Cobalt-chromium (CoCr₂O_x) and bismuth-molybdenum composite oxides (BMO-3) before and after boron-doping are prepared by co-precipitation and their catalytic performance on styrene epoxidation were studied, respectively. Interestingly, their changes in catalytic performance are completely different after boron doping, styrene conversion and epoxidation selectivity on boron-doped CoCr₂O_x (B-CoCr₂O_x) catalyst was enhanced (from 31.5 % and 64.6 % to 45.8 % and 71.6 %) while that of on boron-doped BMO-3 (B-BMO-3) catalyst was weakened (from 28.8 % and 66.0 % to 7.5 % and 66.5 %). For B-CoCr₂O_x catalyst, the presence of boron induced some electrons to be transferred from Cr to Co species, resulting in enhanced electron cloud density around Co active species, and then the content of Co²⁺ species was improved, as a result, the increased oxygen vacancies near Co active species enhanced the ability to activate molecular oxygen, and then the catalytic performance of B-CoCr₂O_x oxide was improved.
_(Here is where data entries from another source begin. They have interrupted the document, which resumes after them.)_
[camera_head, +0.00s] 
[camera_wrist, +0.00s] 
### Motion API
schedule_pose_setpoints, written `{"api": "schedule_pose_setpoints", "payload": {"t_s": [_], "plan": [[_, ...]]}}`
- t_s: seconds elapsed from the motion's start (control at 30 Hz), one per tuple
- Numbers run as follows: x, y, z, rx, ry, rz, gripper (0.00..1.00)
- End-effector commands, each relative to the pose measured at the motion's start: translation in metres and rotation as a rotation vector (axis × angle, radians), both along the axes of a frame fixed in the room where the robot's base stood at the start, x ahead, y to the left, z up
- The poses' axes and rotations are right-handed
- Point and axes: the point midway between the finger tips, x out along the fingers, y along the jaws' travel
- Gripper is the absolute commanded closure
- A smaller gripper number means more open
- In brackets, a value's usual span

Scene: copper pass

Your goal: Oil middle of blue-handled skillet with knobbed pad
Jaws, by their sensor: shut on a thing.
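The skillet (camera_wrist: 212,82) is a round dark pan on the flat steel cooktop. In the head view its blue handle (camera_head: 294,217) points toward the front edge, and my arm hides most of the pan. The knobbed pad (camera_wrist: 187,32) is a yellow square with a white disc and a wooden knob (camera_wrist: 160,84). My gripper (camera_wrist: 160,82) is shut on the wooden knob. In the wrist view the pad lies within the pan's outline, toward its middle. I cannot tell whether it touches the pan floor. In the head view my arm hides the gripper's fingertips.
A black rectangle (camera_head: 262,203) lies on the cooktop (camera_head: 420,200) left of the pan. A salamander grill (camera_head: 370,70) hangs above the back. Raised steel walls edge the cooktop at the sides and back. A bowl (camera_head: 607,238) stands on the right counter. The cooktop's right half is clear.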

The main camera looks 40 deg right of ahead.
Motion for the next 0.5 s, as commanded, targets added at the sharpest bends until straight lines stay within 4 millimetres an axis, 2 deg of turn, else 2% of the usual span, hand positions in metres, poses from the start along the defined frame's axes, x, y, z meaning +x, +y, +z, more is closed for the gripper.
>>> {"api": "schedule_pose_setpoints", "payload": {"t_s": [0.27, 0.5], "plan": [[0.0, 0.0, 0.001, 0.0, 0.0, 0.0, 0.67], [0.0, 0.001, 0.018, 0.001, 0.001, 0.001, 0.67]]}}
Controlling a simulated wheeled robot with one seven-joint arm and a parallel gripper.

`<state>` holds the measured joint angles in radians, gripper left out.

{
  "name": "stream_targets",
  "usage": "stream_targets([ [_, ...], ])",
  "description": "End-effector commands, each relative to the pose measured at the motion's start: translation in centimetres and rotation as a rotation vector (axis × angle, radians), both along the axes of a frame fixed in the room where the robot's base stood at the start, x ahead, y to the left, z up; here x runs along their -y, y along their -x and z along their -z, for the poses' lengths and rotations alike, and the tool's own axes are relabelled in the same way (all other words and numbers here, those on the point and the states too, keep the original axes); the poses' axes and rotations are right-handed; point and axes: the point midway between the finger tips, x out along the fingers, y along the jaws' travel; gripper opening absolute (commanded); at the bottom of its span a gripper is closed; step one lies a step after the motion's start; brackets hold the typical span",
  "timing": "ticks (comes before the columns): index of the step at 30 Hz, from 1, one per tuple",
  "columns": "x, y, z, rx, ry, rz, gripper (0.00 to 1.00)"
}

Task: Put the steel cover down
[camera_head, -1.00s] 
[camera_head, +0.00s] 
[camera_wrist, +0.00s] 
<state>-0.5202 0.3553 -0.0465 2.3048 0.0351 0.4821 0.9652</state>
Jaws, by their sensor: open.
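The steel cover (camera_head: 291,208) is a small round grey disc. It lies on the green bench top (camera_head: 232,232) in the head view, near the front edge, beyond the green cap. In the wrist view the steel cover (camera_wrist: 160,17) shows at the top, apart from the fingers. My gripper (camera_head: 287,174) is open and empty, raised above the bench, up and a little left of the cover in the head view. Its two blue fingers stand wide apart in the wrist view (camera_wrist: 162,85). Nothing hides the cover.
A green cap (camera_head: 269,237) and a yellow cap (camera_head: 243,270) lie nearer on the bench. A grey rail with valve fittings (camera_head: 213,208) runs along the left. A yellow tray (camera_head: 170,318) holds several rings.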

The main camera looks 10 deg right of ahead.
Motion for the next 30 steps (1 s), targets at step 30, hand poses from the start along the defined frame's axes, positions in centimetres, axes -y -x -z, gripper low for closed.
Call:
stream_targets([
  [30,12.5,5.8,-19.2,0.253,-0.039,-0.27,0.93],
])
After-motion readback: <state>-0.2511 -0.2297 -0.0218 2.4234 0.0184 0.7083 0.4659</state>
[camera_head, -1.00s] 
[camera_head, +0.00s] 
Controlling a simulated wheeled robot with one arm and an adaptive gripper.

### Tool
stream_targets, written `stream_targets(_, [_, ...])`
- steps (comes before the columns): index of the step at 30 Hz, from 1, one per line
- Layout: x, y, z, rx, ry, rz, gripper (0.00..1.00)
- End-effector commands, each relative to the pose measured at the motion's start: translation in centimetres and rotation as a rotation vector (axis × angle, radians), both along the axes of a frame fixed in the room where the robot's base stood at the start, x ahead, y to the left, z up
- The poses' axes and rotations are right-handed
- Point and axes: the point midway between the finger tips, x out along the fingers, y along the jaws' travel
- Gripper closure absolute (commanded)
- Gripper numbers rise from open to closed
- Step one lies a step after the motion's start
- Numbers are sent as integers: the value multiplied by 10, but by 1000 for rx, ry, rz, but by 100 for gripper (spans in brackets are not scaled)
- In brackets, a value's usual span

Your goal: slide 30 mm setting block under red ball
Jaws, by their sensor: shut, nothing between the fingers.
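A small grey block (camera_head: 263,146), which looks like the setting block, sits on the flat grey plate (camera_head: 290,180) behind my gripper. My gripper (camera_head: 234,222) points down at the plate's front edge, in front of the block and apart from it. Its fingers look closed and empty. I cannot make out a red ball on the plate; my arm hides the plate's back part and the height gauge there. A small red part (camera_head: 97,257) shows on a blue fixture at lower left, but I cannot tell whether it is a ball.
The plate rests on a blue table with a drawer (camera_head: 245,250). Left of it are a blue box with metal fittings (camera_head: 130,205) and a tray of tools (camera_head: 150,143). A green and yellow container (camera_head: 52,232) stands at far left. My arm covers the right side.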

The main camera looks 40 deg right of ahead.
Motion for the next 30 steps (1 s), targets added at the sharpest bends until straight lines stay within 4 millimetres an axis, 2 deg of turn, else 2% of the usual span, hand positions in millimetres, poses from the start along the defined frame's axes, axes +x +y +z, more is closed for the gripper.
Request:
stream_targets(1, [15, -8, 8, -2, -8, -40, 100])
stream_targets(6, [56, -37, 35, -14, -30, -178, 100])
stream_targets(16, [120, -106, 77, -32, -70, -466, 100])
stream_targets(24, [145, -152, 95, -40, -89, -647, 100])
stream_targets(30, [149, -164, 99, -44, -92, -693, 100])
For B-BMO-3 catalyst, the presence of boron pushes some electrons from Bi to Mo species, resulting in a lower electron cloud density and fewer oxygen vacancies around the Bi active species, finally, the reduction of oxygen vacancies near the Bi active species reduces the production of reactive oxygen species and then the catalytic performance is weakened.